Kinder von Hoy

Warum stelle ich dieses, im September 2021 erschienene, Buch hier vor? Nicht, weil es schon SPIEGEL-Bestseller ist. Medizinisches Personal spielt auch keine tragende Rolle (wenngleich es vorkommt). Gebe es eine Hall of Fame für Hoyerswerda, wäre die Autorin Grit Lemke meine erste Anwärterin dafür.

„Aus Hoyerswerda kommen Sie?“ Wer in der einstigen sozialistischen Vorzeigestadt Kindheit und Jugend verbracht hat, kennt diese Frage. Oft verbunden mit einem speziellen Blick, irgendwas zwischen Mitleid und schüchterner Bewunderung. Nicht erst seit 1991, als Fernsehbilder über rassistische Ausschreitungen vor einer Vertragsarbeiterunterkunft für Entsetzen sorgen. Von diesem Phänomen berichteten mir alle Freunde und Bekannte mit Hoyerswerda-Biografie – unabhängig voneinander.

Authentische Atmosphäre

Grit Lemke hat authentische Atmosphäre konserviert. Dialekt inklusive. Das kann nur beurteilen, wer – wie sie – in dieser Zeit, in dieser Region gelebt hat. Also besonders die 1960-er, 1970-er Jahrgänge und deren Elterngeneration.
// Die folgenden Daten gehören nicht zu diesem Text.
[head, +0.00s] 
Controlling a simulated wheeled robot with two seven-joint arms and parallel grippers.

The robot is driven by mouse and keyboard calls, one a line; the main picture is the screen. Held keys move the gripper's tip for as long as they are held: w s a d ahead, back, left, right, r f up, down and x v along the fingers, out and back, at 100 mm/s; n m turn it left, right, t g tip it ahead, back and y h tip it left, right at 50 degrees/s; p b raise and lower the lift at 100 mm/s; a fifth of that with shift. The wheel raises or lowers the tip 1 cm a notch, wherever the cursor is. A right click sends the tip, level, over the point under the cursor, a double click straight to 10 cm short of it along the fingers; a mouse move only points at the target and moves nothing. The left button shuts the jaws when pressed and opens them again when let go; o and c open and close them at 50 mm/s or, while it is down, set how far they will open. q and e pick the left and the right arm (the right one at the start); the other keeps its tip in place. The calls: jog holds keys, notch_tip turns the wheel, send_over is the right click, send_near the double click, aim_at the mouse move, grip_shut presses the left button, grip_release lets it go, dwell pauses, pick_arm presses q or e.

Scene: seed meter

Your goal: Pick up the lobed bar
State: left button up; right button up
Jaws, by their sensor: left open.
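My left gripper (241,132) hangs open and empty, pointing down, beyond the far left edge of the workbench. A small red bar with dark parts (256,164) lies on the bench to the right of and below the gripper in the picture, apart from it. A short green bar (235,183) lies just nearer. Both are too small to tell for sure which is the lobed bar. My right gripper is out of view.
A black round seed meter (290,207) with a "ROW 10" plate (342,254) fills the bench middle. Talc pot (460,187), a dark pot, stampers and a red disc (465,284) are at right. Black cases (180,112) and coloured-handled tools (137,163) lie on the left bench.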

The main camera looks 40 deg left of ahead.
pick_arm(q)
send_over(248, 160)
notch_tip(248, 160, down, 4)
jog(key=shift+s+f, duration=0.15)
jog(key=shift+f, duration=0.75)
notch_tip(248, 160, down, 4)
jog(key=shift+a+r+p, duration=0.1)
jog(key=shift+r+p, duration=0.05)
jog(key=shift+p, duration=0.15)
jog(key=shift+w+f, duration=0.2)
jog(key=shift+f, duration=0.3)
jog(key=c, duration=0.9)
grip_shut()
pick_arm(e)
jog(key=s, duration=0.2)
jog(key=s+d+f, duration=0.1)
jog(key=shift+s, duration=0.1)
In ihrem dokumentarischen Roman erzählt sie als Ich-Erzählerin mit Kollektiv. Schon klar. Verdächtiges Wort. Das Kollektiv sind ihre Weggefährt*innen, die sie erzählen lässt. Nicht am Stück, sondern zu passenden Themen. Die meisten der Freundinnen und Freunde sind Zugezogene. Die Eltern arbeiten im Gaskombinat. Kurz: „in Pumpe“.

Zitat:

„Wir werden wissen, von wo die Eltern nach Hoy gekommen sind, werden an den Familientischen gesessen, Geburtstage, Silvester und Urlaube zusammen gefeiert haben.“

Normale Heimat oder heimatliche Normalität?

Die Autorin erinnert sich an eine Kindheit und Schulzeit, die sich so möglicherweise auch in anderen Neubaustädten wie Halle-Neustadt, Dresden-Prohlis oder Rostock-Lütten Klein abgespielt haben könnte. Mit allen Freiheiten, mit allen Vor- und Nachteilen. Auf jeden Fall transportiert sie ein Gefühl von Heimat und Normalität. Das verwundert anderswo Sozialisierte oft. Da muss man doch weggewollt haben? Nicht zwingend. „Es war eben so.“ Heute müssen nicht wenige in der Neustadt von Hoyerswerda Aufgewachsene damit klarkommen, dass ihre früheren Wohnhäuser, Kindergärten, Kulturstätten abgerissen wurden.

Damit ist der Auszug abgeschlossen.